[Part of a data file]
-.-.-

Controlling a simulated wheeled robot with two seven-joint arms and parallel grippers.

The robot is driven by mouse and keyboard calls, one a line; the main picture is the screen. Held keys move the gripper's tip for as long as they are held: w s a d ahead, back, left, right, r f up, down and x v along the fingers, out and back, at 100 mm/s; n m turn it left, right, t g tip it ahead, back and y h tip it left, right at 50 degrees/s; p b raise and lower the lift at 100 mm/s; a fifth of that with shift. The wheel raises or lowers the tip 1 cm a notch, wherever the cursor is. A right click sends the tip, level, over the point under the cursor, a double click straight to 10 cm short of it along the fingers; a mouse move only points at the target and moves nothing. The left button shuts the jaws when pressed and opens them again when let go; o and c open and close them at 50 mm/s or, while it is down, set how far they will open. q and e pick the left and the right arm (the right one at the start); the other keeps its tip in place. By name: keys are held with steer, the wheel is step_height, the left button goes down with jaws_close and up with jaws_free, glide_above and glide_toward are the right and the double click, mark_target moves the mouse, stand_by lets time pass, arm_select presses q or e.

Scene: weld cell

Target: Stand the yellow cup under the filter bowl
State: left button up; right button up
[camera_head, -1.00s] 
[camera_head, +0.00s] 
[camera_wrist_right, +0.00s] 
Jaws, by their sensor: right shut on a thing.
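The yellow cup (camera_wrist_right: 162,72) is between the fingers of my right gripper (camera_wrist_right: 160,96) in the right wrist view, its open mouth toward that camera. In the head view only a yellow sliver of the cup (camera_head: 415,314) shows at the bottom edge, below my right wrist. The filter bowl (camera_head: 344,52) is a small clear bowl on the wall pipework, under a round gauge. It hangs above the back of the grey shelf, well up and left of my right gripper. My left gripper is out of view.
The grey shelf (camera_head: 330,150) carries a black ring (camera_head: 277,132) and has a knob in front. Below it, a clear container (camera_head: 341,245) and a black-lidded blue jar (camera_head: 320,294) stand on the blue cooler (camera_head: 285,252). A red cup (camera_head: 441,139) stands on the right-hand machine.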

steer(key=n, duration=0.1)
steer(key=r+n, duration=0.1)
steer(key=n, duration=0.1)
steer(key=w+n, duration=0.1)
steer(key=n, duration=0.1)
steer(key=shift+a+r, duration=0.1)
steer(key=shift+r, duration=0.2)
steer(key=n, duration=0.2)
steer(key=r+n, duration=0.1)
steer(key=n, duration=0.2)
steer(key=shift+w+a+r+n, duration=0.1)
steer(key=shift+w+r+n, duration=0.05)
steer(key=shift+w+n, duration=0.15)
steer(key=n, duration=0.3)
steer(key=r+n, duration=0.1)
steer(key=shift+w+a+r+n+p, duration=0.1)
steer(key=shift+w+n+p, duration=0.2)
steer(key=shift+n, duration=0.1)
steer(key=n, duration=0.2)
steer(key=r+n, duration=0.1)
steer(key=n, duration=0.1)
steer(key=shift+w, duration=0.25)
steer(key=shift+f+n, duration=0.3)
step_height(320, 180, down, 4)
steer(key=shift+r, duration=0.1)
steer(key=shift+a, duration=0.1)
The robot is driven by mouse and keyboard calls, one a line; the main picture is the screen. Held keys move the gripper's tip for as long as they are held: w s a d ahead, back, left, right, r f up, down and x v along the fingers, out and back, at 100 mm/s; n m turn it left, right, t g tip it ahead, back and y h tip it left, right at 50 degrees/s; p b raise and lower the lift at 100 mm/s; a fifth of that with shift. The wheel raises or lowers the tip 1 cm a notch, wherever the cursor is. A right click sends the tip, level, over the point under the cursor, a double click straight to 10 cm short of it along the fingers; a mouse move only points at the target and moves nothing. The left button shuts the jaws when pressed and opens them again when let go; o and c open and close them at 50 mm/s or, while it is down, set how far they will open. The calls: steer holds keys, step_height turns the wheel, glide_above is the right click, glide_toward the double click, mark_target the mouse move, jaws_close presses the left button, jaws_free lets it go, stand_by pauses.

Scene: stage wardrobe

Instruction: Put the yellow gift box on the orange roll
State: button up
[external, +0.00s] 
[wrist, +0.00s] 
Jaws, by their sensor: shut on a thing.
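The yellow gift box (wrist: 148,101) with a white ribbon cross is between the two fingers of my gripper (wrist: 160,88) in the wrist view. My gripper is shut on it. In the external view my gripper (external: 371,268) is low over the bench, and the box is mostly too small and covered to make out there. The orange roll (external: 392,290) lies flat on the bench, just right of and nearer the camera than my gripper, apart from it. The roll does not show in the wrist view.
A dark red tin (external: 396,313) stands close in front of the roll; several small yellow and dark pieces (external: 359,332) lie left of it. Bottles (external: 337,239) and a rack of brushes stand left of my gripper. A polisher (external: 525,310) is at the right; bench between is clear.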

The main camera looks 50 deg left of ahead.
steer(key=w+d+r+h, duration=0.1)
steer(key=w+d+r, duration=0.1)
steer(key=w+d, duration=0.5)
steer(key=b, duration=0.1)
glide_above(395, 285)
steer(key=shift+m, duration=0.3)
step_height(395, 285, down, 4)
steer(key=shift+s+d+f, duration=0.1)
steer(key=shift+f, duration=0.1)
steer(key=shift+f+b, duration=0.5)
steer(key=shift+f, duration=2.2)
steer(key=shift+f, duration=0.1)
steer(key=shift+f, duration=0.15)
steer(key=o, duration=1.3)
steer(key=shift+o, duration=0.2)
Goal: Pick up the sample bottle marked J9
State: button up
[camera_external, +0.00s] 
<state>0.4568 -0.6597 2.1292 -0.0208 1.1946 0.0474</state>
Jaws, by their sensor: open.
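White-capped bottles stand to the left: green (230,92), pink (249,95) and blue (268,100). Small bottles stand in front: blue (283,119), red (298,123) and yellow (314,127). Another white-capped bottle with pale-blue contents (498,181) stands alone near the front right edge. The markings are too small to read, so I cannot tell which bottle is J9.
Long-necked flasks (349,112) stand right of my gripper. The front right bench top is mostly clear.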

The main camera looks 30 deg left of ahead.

-.-.-

• [DIRECTIONS]
Which lines in the records above contain the string "Scene"? Copy each one.

• [OUTPUT FOR THIS TASK]
Scene: weld cell
Scene: stage wardrobe

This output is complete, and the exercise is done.